IAEA warns against “out of control” Ukraine nuclear plant
Head of UN nuclear agency, Rafael Grossi has said that the nuclear power plant of Ukraine that was occupied by Russian during invasion is getting “out of control”.
Rafael Grossi, director general of the International Atomic Energy Agency (IAEA), said in an interview with The Associated Press on Tuesday that the “situation is getting more perilous every day at the Zaporizhzhia plant in the southeastern city of Enerhodar, which Russian troops seized in early March, soon after their Feb. 24. invasion of Ukraine”. He has issued a plea to Ukrainian and Russia officials to allow experts visit the power plant complex urgently to ensure stabilization of the situation and avoid any nuclear accident. “Every principle of nuclear safety has been violated” at the plant, he said. “What is at stake is extremely serious and extremely grave and dangerous.”
US Secretary of State Antony Blinken had earlier this week accused of using the plant as a military base for launching heinous attacks on Ukrainian forces. The plant has been occupied by Russian forces since March.
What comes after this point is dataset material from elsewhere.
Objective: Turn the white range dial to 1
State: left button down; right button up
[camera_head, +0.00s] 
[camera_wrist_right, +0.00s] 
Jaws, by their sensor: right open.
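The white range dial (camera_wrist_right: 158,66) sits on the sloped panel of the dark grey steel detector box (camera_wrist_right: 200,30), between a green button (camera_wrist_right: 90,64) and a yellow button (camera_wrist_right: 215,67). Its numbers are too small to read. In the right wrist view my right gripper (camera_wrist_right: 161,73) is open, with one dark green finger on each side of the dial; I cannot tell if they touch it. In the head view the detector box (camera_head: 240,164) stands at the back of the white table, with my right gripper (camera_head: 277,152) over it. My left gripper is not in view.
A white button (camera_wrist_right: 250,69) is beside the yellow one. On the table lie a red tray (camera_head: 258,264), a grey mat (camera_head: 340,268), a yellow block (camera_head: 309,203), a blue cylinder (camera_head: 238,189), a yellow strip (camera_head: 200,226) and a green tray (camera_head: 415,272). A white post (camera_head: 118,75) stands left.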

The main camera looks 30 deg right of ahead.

According to Ukrainian officials, the plant is being used by Russia to station its troops and store military hardware.
The IAEA’s director-general has said of trying to put together a mission on an urgent basis to visit the plant, but this requires the approval from both the Ukrainian and Russian sides, along with authorization by United Nations due to risks associated with visiting a war zone. Mr. Grossi said he and his team needs protection to reach the Zaporizhzhia nuclear power plant, which is possible only through the co-operation of both Russia and Ukraine. “I’m pleading to both sides to let this mission proceed,” he said.
“While this war rages on, inaction is unconscionable,” he said. “If an accident occurs at Zaporizhzhia Nuclear Power Plant, we will not have a natural disaster to blame – we will have only ourselves to answer to. We need everyone’s support.”
The capture of nuclear plant by Russia has raised concerns that largest of 15 nuclear reactors of Ukraine are vulnerable to being damaged, and if this occurs it will set off a nuclear emergency like Chernobyl disaster of 1986, which had occurred just about 65 miles north of Ukrainian capital Kyiv.